Stated task >> Starting at the line that has "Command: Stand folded" and stopping after the line that has "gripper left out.", reproduce the listing below exactly; omit everything else.

BEGIN Data for the task

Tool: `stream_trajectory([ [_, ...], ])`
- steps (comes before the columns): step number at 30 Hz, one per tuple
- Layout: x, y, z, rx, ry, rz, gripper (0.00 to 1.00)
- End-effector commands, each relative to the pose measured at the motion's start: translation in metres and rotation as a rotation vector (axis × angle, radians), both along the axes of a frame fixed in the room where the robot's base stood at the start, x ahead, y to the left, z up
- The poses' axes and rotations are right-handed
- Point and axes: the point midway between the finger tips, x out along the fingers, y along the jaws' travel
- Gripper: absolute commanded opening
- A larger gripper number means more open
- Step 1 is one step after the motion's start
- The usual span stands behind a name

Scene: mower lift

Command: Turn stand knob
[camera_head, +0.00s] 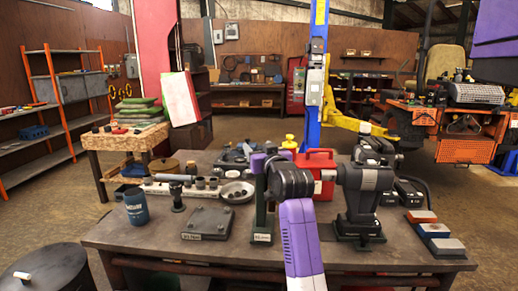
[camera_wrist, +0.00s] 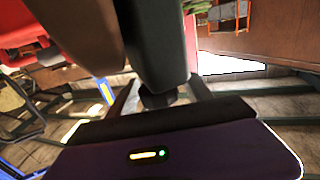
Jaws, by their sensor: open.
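A dark green upright stand (camera_head: 262,212) with a small label on its base stands near the front middle of the workbench. In the wrist view a large dark green post (camera_wrist: 158,45) fills the top middle, close to the camera. A small black knob-like part (camera_wrist: 157,97) shows below it. My gripper (camera_wrist: 160,91) is open, with one finger on each side of that part; I cannot tell whether they touch it. In the head view my purple and black arm covers the upper part of the stand, and my fingertips cannot be made out.
The workbench (camera_head: 150,233) holds a red case (camera_head: 318,160) behind my arm and a black machine (camera_head: 361,200) close to the right. A dark flat plate (camera_head: 207,223), a metal bowl (camera_head: 237,192) and a blue cup (camera_head: 135,207) lie left. Sharpening blocks (camera_head: 435,231) lie far right.

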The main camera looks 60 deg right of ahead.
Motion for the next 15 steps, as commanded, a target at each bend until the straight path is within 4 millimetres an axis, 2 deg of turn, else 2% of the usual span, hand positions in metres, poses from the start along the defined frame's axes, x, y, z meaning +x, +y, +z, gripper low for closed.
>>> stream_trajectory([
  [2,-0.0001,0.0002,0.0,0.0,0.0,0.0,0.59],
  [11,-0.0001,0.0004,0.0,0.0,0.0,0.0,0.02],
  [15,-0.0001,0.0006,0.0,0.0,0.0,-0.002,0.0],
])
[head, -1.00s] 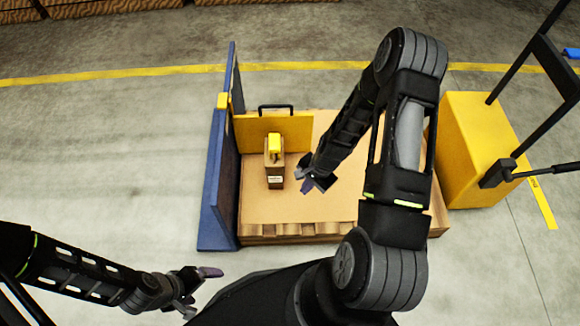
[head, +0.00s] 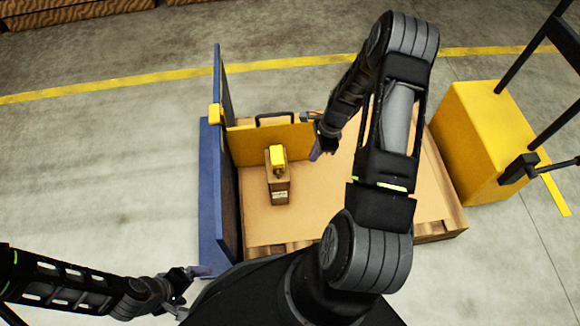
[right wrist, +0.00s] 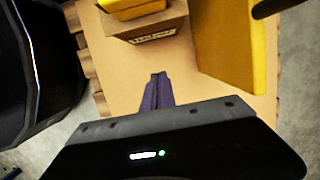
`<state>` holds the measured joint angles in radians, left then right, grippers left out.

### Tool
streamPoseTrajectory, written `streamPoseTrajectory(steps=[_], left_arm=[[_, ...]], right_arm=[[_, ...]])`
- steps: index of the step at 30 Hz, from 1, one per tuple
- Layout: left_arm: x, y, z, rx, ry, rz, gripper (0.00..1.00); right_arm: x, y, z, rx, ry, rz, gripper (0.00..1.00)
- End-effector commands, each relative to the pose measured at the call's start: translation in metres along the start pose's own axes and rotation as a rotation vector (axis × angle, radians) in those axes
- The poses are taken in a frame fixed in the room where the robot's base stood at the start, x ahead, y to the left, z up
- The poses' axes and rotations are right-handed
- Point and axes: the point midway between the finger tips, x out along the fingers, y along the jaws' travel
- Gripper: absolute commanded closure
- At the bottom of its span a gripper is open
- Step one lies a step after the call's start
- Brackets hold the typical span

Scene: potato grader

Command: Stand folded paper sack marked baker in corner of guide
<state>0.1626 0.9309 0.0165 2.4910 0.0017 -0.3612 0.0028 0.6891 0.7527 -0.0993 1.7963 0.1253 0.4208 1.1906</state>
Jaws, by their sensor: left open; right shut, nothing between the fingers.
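A brown folded paper sack (head: 278,188) with a small label on its near side sits on the pallet inside the guide; the label is too small to read. A yellow piece (head: 277,156) is on its top. The guide has a blue wall (head: 226,165) at left and a yellow wall (head: 245,145) at the back. The sack is near their corner, with a gap to the blue wall. My right gripper (head: 318,150) is shut and empty, right of the sack and apart from it. The right wrist view shows its closed fingers (right wrist: 157,92) and the sack (right wrist: 150,48). My left gripper (head: 195,280) is open, low at left.
The pallet's cardboard top (head: 320,205) is bare right of the sack. A yellow machine (head: 475,145) with black bars stands at right. A black handle (head: 274,117) rises behind the yellow wall. Open concrete floor lies to the left.

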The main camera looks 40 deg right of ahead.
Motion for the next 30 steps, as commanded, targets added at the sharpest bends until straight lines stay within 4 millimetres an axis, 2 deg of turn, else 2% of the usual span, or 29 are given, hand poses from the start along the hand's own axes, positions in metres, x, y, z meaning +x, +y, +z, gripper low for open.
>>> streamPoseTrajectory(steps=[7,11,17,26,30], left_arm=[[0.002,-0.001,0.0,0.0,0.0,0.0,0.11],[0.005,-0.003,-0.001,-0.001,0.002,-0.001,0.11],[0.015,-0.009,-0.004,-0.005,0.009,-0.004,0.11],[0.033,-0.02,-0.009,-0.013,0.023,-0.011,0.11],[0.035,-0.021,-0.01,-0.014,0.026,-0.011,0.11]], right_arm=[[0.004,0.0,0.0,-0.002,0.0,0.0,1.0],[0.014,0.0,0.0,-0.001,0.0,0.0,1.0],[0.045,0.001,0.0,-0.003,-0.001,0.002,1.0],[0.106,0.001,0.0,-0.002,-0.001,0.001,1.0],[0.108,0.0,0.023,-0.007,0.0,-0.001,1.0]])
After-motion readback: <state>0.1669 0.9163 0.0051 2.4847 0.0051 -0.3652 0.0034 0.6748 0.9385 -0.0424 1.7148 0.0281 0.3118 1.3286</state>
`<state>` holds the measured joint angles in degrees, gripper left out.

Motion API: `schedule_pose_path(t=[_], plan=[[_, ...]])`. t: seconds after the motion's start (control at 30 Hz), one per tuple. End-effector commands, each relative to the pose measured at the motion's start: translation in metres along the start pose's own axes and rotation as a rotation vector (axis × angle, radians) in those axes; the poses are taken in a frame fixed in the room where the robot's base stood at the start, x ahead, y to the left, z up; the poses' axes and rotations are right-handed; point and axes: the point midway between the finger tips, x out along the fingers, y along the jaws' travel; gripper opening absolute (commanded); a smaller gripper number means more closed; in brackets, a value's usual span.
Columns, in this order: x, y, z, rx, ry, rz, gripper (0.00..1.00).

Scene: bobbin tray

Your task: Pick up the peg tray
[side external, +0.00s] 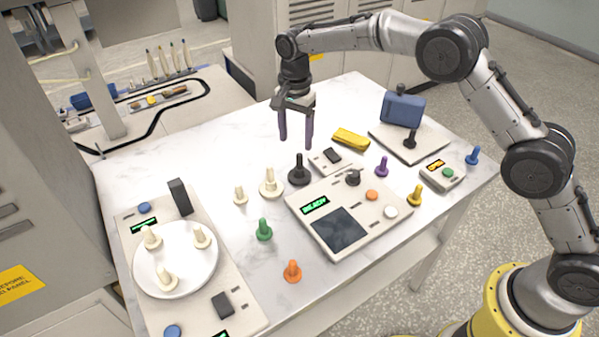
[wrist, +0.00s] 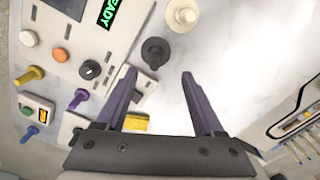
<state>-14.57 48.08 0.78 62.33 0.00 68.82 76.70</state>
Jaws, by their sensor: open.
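A round white tray (side external: 152,281) with three cream pegs on it sits on a long cream control panel at the left in the side view; it fits the peg tray best. The wrist view does not show it. My gripper (side external: 296,142) is open and empty, pointing down above the far middle of the table, well to the right of the tray. In the wrist view my gripper (wrist: 158,74) has its two purple fingers apart, with a black peg (wrist: 155,52) seen just beyond the gap. The black peg also shows in the side view (side external: 299,172).
Cream pegs (side external: 270,184), a green peg (side external: 264,230) and an orange peg (side external: 292,272) stand between tray and centre panel (side external: 390,230). A black upright block (side external: 180,197) rises behind the tray. A yellow block (side external: 351,139) lies right of my gripper. The table's far left is clear.

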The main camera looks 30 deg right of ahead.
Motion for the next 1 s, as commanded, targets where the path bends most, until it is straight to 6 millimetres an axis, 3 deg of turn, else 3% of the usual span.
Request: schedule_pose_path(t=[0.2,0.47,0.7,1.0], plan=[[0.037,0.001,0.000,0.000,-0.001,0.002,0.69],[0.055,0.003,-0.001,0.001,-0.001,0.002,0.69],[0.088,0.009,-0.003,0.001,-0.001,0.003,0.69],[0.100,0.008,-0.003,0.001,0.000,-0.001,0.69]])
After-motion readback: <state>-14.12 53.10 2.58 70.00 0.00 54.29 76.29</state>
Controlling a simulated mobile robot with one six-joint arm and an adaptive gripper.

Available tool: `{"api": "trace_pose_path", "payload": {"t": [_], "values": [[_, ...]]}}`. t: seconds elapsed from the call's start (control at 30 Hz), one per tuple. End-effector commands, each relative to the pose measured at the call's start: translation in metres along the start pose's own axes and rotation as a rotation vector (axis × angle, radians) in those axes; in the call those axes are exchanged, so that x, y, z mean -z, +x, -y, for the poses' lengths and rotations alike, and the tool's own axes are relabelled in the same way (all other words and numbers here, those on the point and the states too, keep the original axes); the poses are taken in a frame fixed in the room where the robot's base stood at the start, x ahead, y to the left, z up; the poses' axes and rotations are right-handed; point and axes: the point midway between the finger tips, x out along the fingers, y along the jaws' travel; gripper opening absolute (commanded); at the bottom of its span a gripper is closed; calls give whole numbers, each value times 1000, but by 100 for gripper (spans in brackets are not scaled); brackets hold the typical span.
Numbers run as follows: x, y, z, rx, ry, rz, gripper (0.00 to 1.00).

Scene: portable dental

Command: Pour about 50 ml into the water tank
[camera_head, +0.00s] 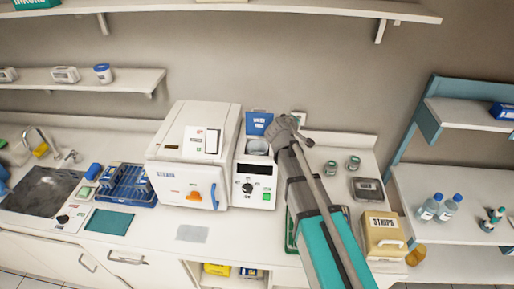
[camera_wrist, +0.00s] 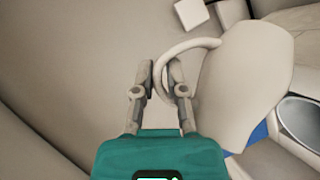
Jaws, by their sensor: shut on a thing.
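My gripper (camera_wrist: 163,76) is shut on the curved handle of a pale jug (camera_wrist: 248,75), whose body lies to the right of the fingers in the wrist view. The jug's spout and contents are hidden there, and I cannot make out its level. In the head view my gripper (camera_head: 287,127) is above the right side of a white unit with a raised blue lid (camera_head: 258,123). The unit's open water tank (camera_head: 257,147) shows below the lid, left of the gripper. A round grey-lined opening (camera_wrist: 302,118) shows at the right of the wrist view, apart from the fingers.
A white steriliser (camera_head: 185,160) stands left of the tank unit. A blue rack (camera_head: 130,183) and sink (camera_head: 40,190) are further left. Two small jars (camera_head: 342,166), a dark box (camera_head: 367,190) and a strips box (camera_head: 383,235) stand right of my arm.

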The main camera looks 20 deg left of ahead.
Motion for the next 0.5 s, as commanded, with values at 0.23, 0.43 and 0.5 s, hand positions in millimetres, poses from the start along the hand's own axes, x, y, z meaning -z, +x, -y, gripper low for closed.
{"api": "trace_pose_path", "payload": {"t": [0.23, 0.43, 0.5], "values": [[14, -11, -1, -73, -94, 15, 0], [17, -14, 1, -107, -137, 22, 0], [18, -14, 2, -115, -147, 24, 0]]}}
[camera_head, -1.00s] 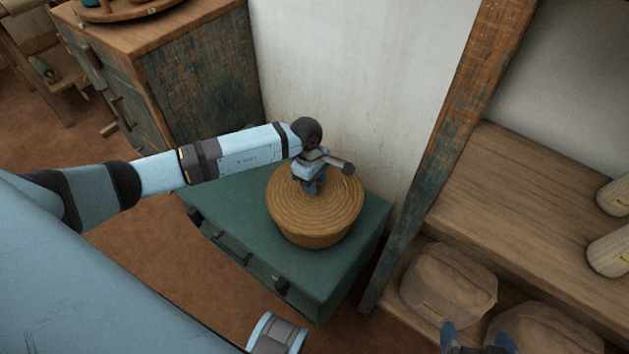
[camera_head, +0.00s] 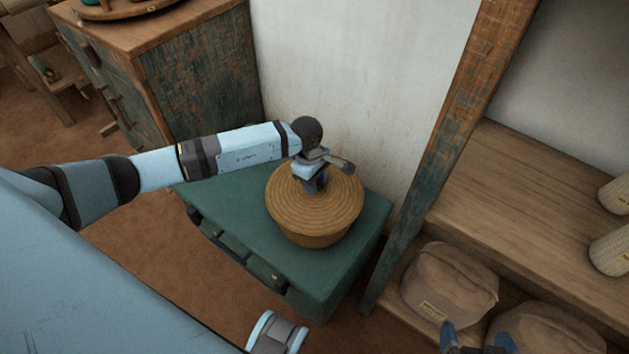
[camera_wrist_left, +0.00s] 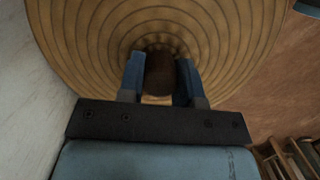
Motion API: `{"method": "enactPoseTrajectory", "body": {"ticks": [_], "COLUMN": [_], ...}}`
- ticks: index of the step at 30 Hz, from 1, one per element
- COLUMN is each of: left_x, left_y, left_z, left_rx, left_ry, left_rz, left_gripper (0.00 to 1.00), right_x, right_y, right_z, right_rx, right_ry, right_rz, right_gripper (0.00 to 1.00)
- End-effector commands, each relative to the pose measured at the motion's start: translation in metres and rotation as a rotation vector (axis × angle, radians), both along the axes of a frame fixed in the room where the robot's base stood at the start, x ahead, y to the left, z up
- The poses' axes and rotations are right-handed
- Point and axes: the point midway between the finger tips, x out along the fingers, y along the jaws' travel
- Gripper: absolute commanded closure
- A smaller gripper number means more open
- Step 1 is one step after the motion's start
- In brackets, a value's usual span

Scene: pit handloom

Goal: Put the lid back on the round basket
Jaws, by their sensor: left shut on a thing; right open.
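The round woven basket (camera_head: 312,236) stands on a green chest against the white wall. Its coiled lid (camera_head: 335,212) covers the top of the basket and looks level, with no clear gap at the near rim. My left gripper (camera_head: 314,186) points down at the lid's centre. In the left wrist view the lid (camera_wrist_left: 90,50) fills most of the picture, and the left gripper (camera_wrist_left: 161,78) is shut on the lid's dark brown knob (camera_wrist_left: 160,74). My right gripper (camera_head: 476,336) is open and empty at the bottom edge, in front of the low shelf.
The green chest (camera_head: 232,215) has free top to the left of the basket. A worn wooden post (camera_head: 440,130) and shelving (camera_head: 530,200) stand to the right, with cloth sacks (camera_head: 448,282) below. A wooden cabinet (camera_head: 195,75) stands behind left.

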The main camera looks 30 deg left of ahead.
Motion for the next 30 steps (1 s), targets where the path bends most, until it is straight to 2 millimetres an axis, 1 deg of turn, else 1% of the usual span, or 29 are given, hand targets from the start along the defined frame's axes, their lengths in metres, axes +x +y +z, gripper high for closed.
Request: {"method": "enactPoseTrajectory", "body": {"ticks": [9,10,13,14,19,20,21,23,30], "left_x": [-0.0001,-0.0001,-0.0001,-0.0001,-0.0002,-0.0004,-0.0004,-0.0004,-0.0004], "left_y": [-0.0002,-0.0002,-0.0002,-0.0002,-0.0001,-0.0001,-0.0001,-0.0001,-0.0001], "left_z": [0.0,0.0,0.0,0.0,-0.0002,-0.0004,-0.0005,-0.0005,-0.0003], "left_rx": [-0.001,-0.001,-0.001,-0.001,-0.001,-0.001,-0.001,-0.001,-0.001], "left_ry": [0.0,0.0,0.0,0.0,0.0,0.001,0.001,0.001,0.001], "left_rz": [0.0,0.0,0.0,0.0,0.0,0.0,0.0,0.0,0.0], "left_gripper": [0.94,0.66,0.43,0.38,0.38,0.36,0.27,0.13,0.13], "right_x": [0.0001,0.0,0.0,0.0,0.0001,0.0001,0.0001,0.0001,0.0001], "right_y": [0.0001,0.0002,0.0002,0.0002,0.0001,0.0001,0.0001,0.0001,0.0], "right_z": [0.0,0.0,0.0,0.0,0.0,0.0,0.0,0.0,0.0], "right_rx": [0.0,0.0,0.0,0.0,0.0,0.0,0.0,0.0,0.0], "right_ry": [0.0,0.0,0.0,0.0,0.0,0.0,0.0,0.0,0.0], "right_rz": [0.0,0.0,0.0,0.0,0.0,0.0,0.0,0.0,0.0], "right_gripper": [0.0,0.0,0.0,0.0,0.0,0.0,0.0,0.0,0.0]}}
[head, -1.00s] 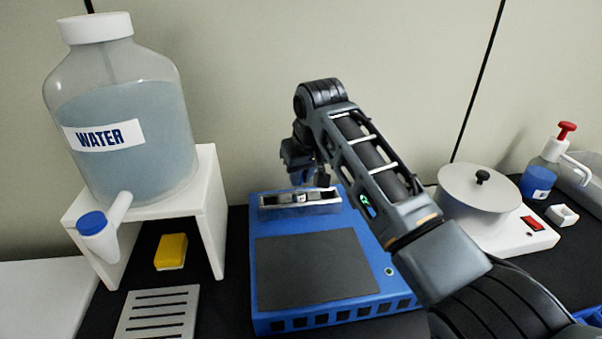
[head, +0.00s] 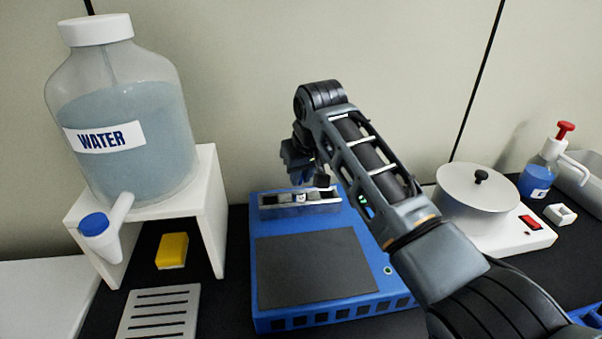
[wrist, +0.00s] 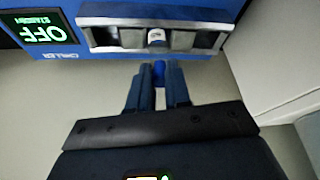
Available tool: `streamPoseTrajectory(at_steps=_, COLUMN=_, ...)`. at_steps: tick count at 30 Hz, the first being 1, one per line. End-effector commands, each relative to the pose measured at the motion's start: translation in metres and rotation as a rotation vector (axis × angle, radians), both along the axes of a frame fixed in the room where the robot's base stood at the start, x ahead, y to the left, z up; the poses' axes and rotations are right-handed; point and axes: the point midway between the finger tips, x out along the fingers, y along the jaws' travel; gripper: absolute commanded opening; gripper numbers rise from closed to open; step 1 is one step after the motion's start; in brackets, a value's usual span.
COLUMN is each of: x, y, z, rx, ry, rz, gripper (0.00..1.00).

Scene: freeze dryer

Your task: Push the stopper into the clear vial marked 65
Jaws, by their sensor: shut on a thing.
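A small pale vial-like piece (wrist: 156,37) stands in the silver tray (wrist: 115,20). Its number is not legible, and much of it is hidden by the tray wall. The tray also shows in the head view (head: 325,208), at the back of the blue machine. My gripper (wrist: 159,75) is shut on a small blue piece (wrist: 159,70), which looks like a stopper. In the wrist view, the blue piece appears just below the tray's edge, apart from the pale piece. In the head view my gripper is above and behind the tray, partly hidden by my arm.
The blue machine (head: 275,220) has a dark flat panel on top and a screen (wrist: 48,28) reading OFF. A water jug (head: 125,110) on a white stand is at left, with a yellow sponge (head: 172,250) under it. A lidded pot (head: 480,200) stands at right.

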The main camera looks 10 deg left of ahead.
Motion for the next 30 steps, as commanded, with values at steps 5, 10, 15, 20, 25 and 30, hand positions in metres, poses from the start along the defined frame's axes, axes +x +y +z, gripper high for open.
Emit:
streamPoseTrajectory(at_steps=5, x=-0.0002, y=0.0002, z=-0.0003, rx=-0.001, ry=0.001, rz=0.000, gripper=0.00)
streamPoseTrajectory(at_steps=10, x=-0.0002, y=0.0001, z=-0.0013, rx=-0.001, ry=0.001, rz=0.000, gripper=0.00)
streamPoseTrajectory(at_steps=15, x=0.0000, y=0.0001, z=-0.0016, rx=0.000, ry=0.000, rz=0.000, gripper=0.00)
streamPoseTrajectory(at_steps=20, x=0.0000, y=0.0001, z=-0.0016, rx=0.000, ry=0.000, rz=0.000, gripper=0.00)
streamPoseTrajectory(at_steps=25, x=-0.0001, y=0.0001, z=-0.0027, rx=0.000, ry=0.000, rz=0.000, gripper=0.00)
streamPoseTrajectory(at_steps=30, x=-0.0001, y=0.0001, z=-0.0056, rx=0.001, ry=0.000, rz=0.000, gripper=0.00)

END Data for the task

Written reply >>
Command: Stand folded paper sack marked baker in corner of guide
<state>0.1626 0.9309 0.0165 2.4910 0.0017 -0.3612 0.0028 0.6891 0.7527 -0.0993 1.7963 0.1253 0.4208 1.1906</state>
Jaws, by their sensor: left open; right shut, nothing between the fingers.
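A brown folded paper sack (head: 278,188) with a small label on its near side sits on the pallet inside the guide; the label is too small to read. A yellow piece (head: 277,156) is on its top. The guide has a blue wall (head: 226,165) at left and a yellow wall (head: 245,145) at the back. The sack is near their corner, with a gap to the blue wall. My right gripper (head: 318,150) is shut and empty, right of the sack and apart from it. The right wrist view shows its closed fingers (right wrist: 157,92) and the sack (right wrist: 150,48). My left gripper (head: 195,280) is open, low at left.
The pallet's cardboard top (head: 320,205) is bare right of the sack. A yellow machine (head: 475,145) with black bars stands at right. A black handle (head: 274,117) rises behind the yellow wall. Open concrete floor lies to the left.

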The main camera looks 40 deg right of ahead.
Motion for the next 30 steps, as commanded, targets added at the sharpest bends until straight lines stay within 4 millimetres an axis, 2 deg of turn, else 2% of the usual span, or 29 are given, hand poses from the start along the hand's own axes, positions in metres, x, y, z meaning +x, +y, +z, gripper low for open.
>>> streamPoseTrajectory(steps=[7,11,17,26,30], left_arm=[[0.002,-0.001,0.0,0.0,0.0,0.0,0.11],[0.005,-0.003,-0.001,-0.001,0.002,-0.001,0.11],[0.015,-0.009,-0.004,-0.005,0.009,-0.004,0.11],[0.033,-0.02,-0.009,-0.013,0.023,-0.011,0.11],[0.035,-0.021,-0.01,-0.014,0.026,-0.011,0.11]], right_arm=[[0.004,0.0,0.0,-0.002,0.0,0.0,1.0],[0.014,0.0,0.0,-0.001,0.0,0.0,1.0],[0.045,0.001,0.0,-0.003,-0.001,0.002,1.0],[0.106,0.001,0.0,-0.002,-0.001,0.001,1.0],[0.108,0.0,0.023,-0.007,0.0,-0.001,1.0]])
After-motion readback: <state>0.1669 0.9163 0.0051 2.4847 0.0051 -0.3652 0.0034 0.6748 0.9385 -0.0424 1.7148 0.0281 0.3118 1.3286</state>
`<state>` holds the measured joint angles in degrees, gripper left out.

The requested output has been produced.